_THE REQUEST_: Find every line of the listing below where "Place" appears, and copy it.

_DATA FOR THIS EXERCISE_:
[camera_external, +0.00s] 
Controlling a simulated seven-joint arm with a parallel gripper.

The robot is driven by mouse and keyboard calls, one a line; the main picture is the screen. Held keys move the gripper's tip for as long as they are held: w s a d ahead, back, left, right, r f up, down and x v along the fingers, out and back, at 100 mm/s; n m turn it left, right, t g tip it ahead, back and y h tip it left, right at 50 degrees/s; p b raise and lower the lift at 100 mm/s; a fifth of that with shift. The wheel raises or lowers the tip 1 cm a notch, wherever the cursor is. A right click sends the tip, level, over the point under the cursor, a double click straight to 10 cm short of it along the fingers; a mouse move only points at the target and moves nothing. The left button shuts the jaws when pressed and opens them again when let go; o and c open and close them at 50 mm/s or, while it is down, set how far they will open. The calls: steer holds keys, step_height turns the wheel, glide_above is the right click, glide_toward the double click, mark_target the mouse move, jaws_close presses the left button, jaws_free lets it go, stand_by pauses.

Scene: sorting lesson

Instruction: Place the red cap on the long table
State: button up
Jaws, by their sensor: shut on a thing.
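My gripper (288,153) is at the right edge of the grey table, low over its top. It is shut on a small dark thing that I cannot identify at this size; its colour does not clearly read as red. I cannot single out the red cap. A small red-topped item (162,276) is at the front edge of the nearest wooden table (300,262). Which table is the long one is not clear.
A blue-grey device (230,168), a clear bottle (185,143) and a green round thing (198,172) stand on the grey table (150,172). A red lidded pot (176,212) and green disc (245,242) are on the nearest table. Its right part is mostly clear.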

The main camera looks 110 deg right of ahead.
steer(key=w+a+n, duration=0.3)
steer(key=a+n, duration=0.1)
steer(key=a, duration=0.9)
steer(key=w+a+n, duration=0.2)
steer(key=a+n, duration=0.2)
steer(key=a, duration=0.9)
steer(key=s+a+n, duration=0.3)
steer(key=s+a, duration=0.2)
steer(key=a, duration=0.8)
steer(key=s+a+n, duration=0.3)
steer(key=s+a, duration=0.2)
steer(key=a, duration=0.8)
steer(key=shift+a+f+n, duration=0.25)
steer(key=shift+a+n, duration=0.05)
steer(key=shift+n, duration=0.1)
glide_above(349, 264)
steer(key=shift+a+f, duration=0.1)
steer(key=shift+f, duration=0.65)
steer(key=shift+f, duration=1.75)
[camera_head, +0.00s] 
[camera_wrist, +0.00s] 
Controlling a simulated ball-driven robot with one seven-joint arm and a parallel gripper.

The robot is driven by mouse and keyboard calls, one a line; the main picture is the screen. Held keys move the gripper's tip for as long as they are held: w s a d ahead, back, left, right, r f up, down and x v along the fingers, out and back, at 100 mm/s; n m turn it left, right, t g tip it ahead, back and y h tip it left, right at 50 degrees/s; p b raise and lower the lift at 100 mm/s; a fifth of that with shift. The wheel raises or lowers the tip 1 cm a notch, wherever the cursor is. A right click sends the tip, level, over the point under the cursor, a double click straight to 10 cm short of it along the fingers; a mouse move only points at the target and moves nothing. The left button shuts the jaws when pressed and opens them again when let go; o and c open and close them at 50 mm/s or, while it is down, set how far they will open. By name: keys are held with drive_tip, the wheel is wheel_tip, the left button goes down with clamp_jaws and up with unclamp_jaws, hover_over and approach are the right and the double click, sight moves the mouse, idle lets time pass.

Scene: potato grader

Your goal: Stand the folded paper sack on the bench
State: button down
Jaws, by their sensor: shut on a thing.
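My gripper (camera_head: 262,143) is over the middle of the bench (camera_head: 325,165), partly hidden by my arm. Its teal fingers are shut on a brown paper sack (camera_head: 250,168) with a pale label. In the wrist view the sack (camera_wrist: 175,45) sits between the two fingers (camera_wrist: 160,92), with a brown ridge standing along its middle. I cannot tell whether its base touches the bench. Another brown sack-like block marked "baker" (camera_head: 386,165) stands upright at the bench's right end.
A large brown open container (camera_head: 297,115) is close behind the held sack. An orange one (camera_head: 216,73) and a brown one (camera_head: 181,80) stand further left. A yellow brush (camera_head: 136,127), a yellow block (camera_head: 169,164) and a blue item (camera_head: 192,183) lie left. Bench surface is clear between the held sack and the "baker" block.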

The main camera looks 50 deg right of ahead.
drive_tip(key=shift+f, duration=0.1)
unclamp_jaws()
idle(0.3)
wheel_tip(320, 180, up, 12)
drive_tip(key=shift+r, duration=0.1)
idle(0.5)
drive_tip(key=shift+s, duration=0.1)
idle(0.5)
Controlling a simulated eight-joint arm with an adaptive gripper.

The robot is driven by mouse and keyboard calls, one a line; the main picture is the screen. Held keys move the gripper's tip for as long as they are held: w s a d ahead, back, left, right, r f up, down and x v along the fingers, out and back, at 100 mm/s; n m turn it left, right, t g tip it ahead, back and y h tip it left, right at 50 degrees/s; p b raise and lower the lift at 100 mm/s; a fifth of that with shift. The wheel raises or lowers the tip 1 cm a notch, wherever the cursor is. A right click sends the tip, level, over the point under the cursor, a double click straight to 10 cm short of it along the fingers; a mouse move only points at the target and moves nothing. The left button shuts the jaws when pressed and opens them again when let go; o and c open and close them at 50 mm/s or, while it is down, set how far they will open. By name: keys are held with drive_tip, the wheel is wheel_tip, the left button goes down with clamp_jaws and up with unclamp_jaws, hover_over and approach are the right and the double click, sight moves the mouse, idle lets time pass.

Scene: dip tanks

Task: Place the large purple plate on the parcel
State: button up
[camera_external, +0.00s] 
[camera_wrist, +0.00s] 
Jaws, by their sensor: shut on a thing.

_ANSWER TO THIS EXERCISE_:
Instruction: Place the red cap on the long table
Task: Place the large purple plate on the parcel

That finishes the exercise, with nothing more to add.